● DAS RÄTSEL DES SILBERNEN DREIECK / CIRCUS OF FEAR (D|GB|1965/66)
mit Leo Genn, Christopher Lee, Heinz Drache, Suzy Kendall, Anthony Newlands, Klaus Kinski, Maurice Kaufmann,
Margaret Lee, Lawrence James, Skip Martin, Victor Maddern, Henry Longhurst sowie Cecil Parker und Eddi Arent
eine Produkrion der Constantin Film | Proudweeks Films | im Constantin Filmverleih
ein Film von John Llewellyn Moxey
Die seinerzeit immer noch gut laufende Wallace-Reihe brachte es immer wieder auf Ableger, die mit Großbritannien koproduziert wurden, wenngleich dies nicht für die Rialto Film gilt, die bis zu diesem Film mit "Das Geheimnis der gelben Narzissen" und "Das Verrätertor" erst zwei derartige Kollaborationen vorzuweisen hatte. Diese länderübergreifenden Allianzen kamen in diesen Fällen wahrscheinlich vordergründig zustande, um vereinfacht an nicht kontinentalen Originalschauplätzen drehen zu können, was hier komplett der Fall war. Nimmt man noch die Abenteuer-Beiträge "Todestrommeln am großen Fluss" und "Sanders und das Schiff des Todes" in diese Riege auf, so glänzen diese deutsch-britischen Gemeinschaftsproduktionen, mit Ausnahme von "Das Geheimnis der gelben Narzissen", nicht gerade durch eklatant hohe Zuschauerzahlen. John Llewellyn Moxeys Beitrag fällt in dieser Gruppe ebenfalls ab, lockte er seinerzeit doch nur noch 1 Million Zuschauer in die bundesdeutschen Kinos.

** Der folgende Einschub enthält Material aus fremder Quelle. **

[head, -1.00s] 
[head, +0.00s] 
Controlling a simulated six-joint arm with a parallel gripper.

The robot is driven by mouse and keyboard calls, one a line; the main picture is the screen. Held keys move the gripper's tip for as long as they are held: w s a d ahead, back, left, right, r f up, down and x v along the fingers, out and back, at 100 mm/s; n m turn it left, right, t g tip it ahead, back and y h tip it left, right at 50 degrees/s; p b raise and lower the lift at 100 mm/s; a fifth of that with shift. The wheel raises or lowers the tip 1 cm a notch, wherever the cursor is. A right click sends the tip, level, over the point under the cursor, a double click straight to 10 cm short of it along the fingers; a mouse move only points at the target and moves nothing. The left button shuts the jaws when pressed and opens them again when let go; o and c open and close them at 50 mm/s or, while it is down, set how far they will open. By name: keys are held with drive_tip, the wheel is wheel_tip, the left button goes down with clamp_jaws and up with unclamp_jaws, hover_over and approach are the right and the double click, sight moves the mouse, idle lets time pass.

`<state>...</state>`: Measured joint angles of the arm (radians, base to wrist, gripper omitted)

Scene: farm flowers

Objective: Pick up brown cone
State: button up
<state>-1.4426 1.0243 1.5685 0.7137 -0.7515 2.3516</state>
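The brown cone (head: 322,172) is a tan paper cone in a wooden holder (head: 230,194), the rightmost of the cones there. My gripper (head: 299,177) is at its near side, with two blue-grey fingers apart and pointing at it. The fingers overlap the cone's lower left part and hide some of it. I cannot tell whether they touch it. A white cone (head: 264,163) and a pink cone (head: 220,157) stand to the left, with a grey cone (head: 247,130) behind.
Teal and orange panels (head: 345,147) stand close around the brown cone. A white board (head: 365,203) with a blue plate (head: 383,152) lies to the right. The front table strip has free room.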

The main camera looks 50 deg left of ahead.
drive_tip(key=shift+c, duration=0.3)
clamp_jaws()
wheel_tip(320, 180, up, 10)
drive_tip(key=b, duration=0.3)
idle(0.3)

Auf den ersten Blick unterscheidet sich die Produktion nicht von den bislang bekannten Wallace-Adaptionen, denn es geht um Mörderraten und Spannung - wie man es eben gewöhnt war. Erste Abstriche zeigen sich bei der Besetzungsliste und innerhalb des Stabes, was daran liegt, dass der Streifen von dem englischen Produzenten Harry Alan Towers finanziert wurde. Der für die Reihe von Beginn an federführende Großverleih Constantin Film beteiligte sich mit der Summe von 500.000 DM und konnte den Starttermin in der Bundesrepublik koordinieren, und somit mögliche Doppel-Terminierungen mit anderen Wallace-Filmen zu vermeiden. In Deutschland wurde "Das Rätsel des silbernen Dreieck" ohne Genitiv-S und als Schwarzweißfilm verliehen, in Großbritannien unter dem Titel "Circus of Fear", welcher spannender und letztlich auch treffsicherer wirkt. Bei der Wahl des deutschen Titels blieb man der Strategie der handelsüblichen Titelvergaben allerdings treu.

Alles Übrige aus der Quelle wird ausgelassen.